▶ [Directions for this task] Restate verbatim the lines between the one holding "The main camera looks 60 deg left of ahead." and the one holding "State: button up", both included, and no others.

▶ [Data entries]

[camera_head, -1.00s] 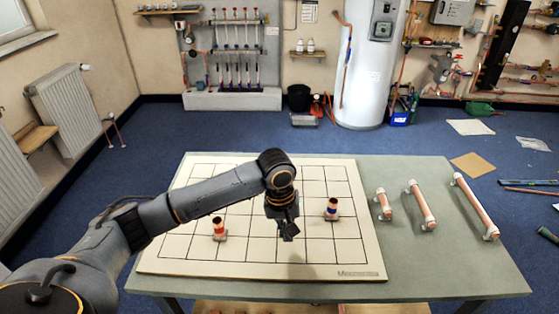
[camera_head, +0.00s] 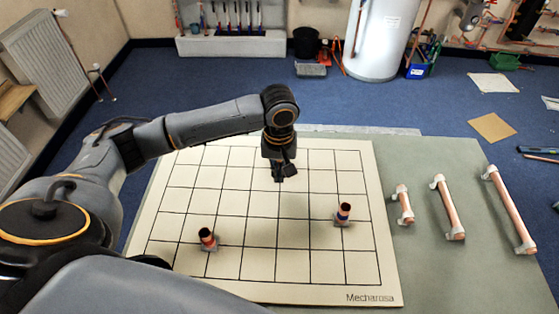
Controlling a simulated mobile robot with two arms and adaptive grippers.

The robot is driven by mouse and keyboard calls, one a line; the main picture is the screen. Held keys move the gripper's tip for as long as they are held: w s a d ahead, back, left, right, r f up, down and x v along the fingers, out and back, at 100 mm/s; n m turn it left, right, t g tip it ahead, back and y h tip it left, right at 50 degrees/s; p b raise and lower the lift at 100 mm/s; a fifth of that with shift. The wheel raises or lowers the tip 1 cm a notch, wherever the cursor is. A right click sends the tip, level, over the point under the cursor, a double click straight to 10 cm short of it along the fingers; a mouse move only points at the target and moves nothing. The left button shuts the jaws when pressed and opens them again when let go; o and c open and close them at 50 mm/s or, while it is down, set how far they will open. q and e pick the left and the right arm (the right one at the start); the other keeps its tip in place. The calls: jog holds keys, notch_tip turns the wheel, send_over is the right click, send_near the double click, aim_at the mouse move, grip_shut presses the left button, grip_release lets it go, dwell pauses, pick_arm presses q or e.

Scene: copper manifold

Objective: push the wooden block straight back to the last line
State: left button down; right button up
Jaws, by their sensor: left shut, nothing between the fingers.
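A pale board with a black grid of lines (camera_head: 322,281) lies on the table. My left gripper (camera_head: 281,178) points down over the far middle part of the board. It is shut, with nothing seen between its fingers. I cannot make out a wooden block; the gripper and arm hide part of the board's far side. A short copper piece with a red band (camera_head: 207,240) stands on the board at the near left. My right gripper is not in view.
Several copper pipes in white clips lie on the green table (camera_head: 425,275) right of the board, the longest pipe (camera_head: 511,212) farthest right. The board squares between the two banded pieces are clear. A white tank (camera_head: 385,38) stands on the floor beyond the table.

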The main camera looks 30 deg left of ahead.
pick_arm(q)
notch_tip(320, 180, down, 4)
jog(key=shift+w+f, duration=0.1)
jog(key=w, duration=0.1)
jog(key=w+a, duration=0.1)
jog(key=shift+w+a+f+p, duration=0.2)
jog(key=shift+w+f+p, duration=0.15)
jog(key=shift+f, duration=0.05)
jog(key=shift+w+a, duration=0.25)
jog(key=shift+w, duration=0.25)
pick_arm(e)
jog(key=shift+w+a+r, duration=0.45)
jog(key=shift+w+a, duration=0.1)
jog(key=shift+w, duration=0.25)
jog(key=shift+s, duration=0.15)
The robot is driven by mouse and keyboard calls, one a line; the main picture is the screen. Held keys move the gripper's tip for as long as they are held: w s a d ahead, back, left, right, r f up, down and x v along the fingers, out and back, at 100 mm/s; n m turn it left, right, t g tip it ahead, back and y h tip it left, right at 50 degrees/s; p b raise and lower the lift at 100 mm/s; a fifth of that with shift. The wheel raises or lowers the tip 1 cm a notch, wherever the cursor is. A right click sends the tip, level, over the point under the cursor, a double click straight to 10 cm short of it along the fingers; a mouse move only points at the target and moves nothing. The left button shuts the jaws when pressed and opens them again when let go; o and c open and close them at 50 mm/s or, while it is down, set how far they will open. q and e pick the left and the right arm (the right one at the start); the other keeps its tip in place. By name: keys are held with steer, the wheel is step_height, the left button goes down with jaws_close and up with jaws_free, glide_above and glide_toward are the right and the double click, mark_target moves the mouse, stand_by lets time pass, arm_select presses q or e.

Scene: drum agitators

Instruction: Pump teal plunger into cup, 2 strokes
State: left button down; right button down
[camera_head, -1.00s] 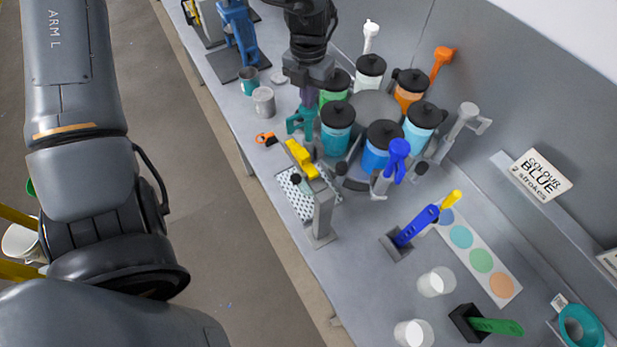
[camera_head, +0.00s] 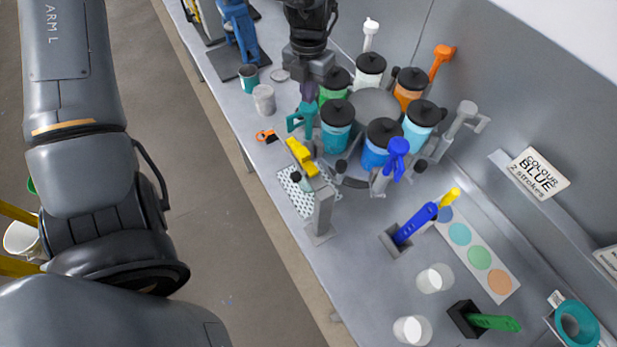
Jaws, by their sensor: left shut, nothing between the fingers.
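The teal plunger (camera_head: 298,120) stands beside the teal-bodied drum (camera_head: 336,138), which has a black lid. My left gripper (camera_head: 309,98) comes down from the top of the view. Its fingers are shut, empty, and close above the teal plunger; I cannot tell whether they touch it. A grey-white cup (camera_head: 264,99) and a teal cup (camera_head: 249,76) stand on the bench left of the plunger. Two clear cups (camera_head: 435,279) (camera_head: 412,330) stand at the front right. My right gripper is not in view.
Several lidded drums ring a grey hub. A blue-handled tool (camera_head: 414,225) and a green-handled tool (camera_head: 495,322) rest in holders.

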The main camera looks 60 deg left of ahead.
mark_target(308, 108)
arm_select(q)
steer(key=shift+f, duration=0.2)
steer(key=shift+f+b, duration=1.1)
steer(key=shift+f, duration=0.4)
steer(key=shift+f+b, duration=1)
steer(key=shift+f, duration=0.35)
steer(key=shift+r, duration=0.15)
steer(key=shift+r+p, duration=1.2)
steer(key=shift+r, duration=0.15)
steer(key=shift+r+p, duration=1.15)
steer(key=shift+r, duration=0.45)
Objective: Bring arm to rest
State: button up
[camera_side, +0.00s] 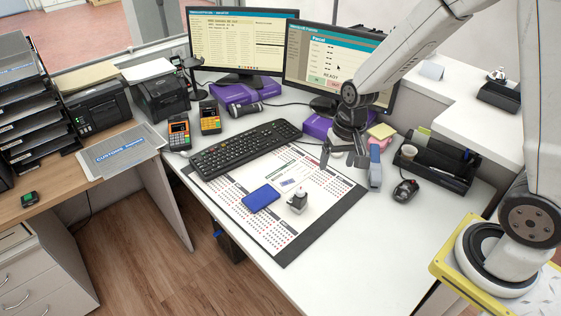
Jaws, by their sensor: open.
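How far the fingertips are above the counter is hard to tell.
A blue pad (261,198) and a small stamp-like object (298,201) are on the mat. A keyboard (245,148), two monitors (242,42), a black mouse (405,190) and an organiser tray (437,165) surround my gripper. Sticky notes (381,132) are close behind it.

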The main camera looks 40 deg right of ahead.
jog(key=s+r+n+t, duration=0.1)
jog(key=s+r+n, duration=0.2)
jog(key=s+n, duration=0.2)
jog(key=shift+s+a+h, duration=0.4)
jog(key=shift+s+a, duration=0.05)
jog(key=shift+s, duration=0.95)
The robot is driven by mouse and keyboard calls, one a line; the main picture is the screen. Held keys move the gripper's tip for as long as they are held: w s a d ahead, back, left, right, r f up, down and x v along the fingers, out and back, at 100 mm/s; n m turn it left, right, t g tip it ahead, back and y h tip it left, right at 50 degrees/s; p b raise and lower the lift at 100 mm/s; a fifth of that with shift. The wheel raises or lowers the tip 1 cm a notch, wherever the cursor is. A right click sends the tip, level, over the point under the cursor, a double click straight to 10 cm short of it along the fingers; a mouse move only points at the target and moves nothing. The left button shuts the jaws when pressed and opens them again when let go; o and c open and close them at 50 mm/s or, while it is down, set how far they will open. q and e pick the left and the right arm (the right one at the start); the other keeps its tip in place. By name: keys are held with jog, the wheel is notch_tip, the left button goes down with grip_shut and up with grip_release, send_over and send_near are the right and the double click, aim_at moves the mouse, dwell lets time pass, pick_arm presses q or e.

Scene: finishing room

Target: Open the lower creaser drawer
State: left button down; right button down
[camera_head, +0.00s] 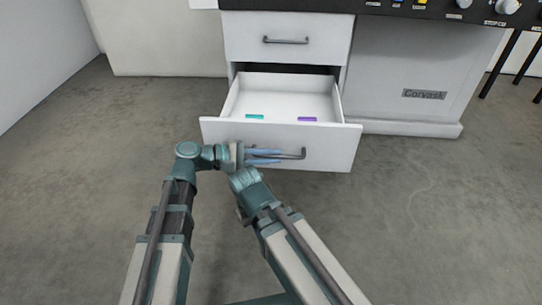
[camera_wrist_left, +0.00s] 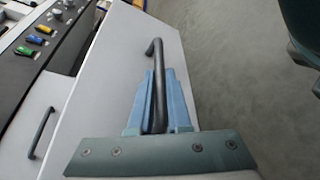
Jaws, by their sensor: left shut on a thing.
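The lower creaser drawer (camera_head: 216,129) is pulled out from the white cabinet, with its inside showing in the head view. A teal item and a purple item lie on its floor. My left gripper (camera_head: 265,157) is at the drawer front, its blue fingers on either side of the dark bar handle (camera_head: 302,154). In the left wrist view the left gripper (camera_wrist_left: 160,105) is shut on the handle (camera_wrist_left: 157,70). My right arm (camera_head: 290,235) reaches in beside the left gripper; its fingertips do not show clearly.
The upper drawer (camera_head: 287,53) is closed above the open one. The creaser body with a control panel (camera_head: 440,8) stands to the right. Dark stand legs (camera_head: 505,62) are at the far right. The grey floor in front is clear.

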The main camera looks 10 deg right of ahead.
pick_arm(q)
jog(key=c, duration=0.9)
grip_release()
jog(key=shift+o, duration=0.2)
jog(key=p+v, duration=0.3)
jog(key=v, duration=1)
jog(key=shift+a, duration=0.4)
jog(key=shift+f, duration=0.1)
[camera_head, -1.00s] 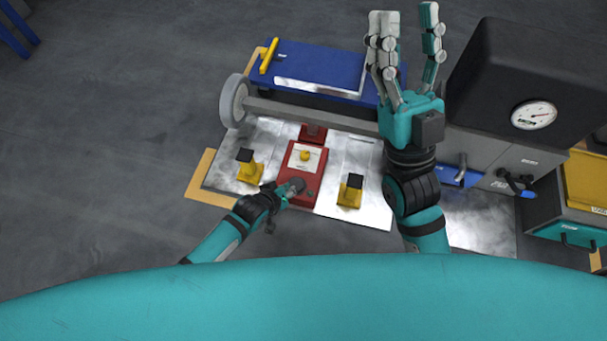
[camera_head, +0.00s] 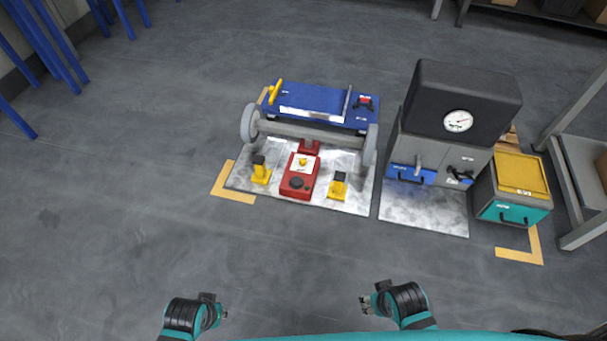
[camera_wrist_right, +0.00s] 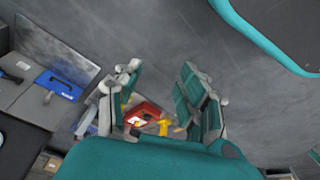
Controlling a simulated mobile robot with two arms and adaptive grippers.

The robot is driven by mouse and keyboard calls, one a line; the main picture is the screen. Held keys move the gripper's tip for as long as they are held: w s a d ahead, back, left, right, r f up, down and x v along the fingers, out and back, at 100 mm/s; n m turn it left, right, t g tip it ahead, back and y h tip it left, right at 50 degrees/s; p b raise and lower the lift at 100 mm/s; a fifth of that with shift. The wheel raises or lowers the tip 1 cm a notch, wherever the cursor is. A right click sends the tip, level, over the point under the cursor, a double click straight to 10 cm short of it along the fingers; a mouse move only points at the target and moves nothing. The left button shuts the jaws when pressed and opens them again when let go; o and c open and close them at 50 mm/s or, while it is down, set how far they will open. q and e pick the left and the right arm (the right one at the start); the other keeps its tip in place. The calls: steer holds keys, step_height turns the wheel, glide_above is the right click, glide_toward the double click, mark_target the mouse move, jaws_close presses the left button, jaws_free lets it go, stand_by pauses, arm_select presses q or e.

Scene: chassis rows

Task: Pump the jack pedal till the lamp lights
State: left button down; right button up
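The red jack (camera_head: 295,187) stands on a shiny metal sheet under the axle of a blue cart (camera_head: 315,102). A black round pad (camera_head: 297,183), probably the pedal, is on its near end. A yellow dome (camera_head: 303,161), perhaps the lamp, sits on its white plate; I cannot tell if it is lit. My left gripper (camera_head: 217,306) is low in the head view, well short of the jack; its fingers are too small to read. My right gripper (camera_head: 367,303) is also low and apart from everything. The right wrist view shows its fingers spread and empty, with the jack (camera_wrist_right: 146,111) far beyond.
Yellow stands with black tops (camera_head: 261,170) (camera_head: 338,186) flank the jack. A grey cabinet (camera_head: 440,155) with a black gauge housing (camera_head: 465,100) and a yellow-topped box (camera_head: 520,174) are to the right. The floor between me and the jack is clear.

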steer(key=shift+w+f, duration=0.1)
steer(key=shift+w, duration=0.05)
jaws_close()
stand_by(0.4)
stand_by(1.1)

▶ [Task solution]
The main camera looks 60 deg left of ahead.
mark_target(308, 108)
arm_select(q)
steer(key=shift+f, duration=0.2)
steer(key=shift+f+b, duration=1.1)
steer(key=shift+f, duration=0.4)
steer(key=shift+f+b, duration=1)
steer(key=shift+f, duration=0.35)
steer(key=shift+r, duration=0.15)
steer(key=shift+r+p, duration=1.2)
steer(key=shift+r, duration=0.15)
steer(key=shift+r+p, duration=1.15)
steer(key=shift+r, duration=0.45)
Objective: Bring arm to rest
State: button up

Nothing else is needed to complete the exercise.